→ AIM OF THE EXERCISE:
Beneath this task is a listing; retype all of it exactly.

======

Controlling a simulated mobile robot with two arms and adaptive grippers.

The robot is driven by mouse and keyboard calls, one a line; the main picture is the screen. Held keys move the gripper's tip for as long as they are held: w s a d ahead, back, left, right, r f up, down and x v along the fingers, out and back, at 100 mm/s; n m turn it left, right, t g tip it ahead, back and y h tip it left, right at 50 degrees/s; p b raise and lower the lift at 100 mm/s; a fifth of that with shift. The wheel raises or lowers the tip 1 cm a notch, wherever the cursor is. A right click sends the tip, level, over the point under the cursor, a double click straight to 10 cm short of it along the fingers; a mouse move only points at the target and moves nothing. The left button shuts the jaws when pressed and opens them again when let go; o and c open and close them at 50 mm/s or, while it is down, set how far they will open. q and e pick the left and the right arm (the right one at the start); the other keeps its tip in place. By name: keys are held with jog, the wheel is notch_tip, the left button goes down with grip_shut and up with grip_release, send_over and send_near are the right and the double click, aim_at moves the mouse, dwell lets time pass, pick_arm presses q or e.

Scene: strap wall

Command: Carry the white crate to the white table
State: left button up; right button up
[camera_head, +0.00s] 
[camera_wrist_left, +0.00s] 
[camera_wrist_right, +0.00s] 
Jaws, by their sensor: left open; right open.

======

→ WRITTEN RESPONSE:
Controlling a simulated mobile robot with two arms and adaptive grippers.

The robot is driven by mouse and keyboard calls, one a line; the main picture is the screen. Held keys move the gripper's tip for as long as they are held: w s a d ahead, back, left, right, r f up, down and x v along the fingers, out and back, at 100 mm/s; n m turn it left, right, t g tip it ahead, back and y h tip it left, right at 50 degrees/s; p b raise and lower the lift at 100 mm/s; a fifth of that with shift. The wheel raises or lowers the tip 1 cm a notch, wherever the cursor is. A right click sends the tip, level, over the point under the cursor, a double click straight to 10 cm short of it along the fingers; a mouse move only points at the target and moves nothing. The left button shuts the jaws when pressed and opens them again when let go; o and c open and close them at 50 mm/s or, while it is down, set how far they will open. q and e pick the left and the right arm (the right one at the start); the other keeps its tip in place. By name: keys are held with jog, the wheel is notch_tip, the left button goes down with grip_shut and up with grip_release, send_over and send_near are the right and the double click, aim_at moves the mouse, dwell lets time pass, pick_arm presses q or e.

Scene: strap wall

Command: Carry the white crate to the white table
State: left button up; right button up
[camera_head, +0.00s] 
[camera_wrist_left, +0.00s] 
[camera_wrist_right, +0.00s] 
Jaws, by their sensor: left open; right open.

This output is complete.